One guy I knew that I hunted with he got himself an older 20 foot camper, picked it up cheep and needed to be redone inside, so he gutted it and fir-out the walls and ceiling and re-insulated the whole thing with R13 and calked all the seams and it only used the 20 pound LP tanks and also had the older convection heater and his luck with it was he used 20 pounds of LP gas every four days not bad.
 

patience

Deceased
Yes! Your point is well taken.

In the areas I have worked over, I replaced the thin fiberglass with 1" of Styrofoam and a layer of IR foil/bubble wrap. I don't know the R factor, but it sure works great in my chicken house! With NO heat in the hen house, and a large window area, it has a nominal 25 degree heat gain on most days over outside temps.
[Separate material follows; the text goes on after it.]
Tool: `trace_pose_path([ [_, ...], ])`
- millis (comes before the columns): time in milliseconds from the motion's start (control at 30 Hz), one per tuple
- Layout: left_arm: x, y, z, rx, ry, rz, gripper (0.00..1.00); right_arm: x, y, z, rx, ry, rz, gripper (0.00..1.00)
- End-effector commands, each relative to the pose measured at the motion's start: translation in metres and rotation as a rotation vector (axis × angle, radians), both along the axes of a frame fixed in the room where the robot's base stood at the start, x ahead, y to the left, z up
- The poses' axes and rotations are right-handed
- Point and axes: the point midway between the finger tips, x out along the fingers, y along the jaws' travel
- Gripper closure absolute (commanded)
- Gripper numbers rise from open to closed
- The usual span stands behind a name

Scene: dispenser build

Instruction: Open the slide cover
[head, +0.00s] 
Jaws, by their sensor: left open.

The first thing for me to address about heating is to tighten up around the old vents and access ports. I have already blocked off the rear opening that accessed the spare tire compartment. I put silicone caulk around the door seam, screwed it shut with 2 dozen sheet metal screws, and added 1 1/2" of Styrofoam inside. Watertight and no drafts. Another problem was the fridge vents, top and bottom. I have to leave those open, but I did a tight job of blocking air from the living space with foam rubber around the fridge door. That allows the fridge skin to radiate heat like it is supposed to.

Stopping air leaks makes a big difference, so I'm working on that as I go through it. The old water inlet port gets blocked and sealed up, and a new water entrance made that will be heavily insulated. Because the old gas water heater is being removed, that vent will be skinned over and insulated inside. The new water heater is getting its' own air inlet vent piped directly to it from outside. (The tankless models use a lot more air for the bigger burner.)

There are limits to how much is practical to do insulating a trailer, so before we spend an entire winter in there, the shelter building over it will be totally enclosed and a wood stove put out there. It may evolve into a cabin, eventually removing the trailer, or it may not.